Hitler also operated behind a machine of “bottomless mendacity,” which included propaganda that used the latest technology, such as radio, gramophone records, and film, to get his message out to the people. A former finance minister wrote that he was so deceitful, he could no longer tell the difference between the truth and lies. One edition of
Mein Kampf was described by editors as a “swamp of lies, distortions, innuendoes, half-truths, and real facts.”
Ullrich contends that Hitler’s rise was not inevitable. At numerous points, he might have been derailed, but he benefitted from a convergence of crises he was able to exploit, such as economic woes, unemployment, the erosion of a political center, and growing resentment for elites. Furthermore, his ascent was aided by domestic adversaries who naively failed to appreciate his mercilessness and by foreign statesman who felt they could control his aggression.
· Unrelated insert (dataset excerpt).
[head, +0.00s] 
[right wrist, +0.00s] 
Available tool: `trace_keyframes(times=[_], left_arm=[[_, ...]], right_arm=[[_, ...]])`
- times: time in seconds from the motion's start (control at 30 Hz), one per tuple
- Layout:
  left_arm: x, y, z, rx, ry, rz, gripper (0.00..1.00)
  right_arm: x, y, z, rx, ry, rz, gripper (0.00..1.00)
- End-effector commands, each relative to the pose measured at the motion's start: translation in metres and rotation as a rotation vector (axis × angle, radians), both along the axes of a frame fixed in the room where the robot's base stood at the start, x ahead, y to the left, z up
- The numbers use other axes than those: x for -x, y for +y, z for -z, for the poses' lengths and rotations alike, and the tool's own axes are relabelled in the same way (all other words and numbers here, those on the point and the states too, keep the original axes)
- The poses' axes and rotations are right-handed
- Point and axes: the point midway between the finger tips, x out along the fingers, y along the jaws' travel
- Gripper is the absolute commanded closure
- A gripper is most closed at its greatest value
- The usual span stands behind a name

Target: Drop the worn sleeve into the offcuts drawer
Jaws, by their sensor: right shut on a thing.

Finally, Ullrich writes that Hitler only needed five months to consolidate absolute power after he became chancellor. The other German states were brought into line using grassroots party pressure and pseudo-legal measures carried out by the Reich government. Other Germans joined the Nazis, he argues, in the hopes of improving their careers or from fear of speaking out. The independent press was banned, and books deemed “un-German” were burned. Ullrich concludes that by March 1933, Hitler had made clear that “his government was going to do away with all norms of separation of powers and the rule of law.”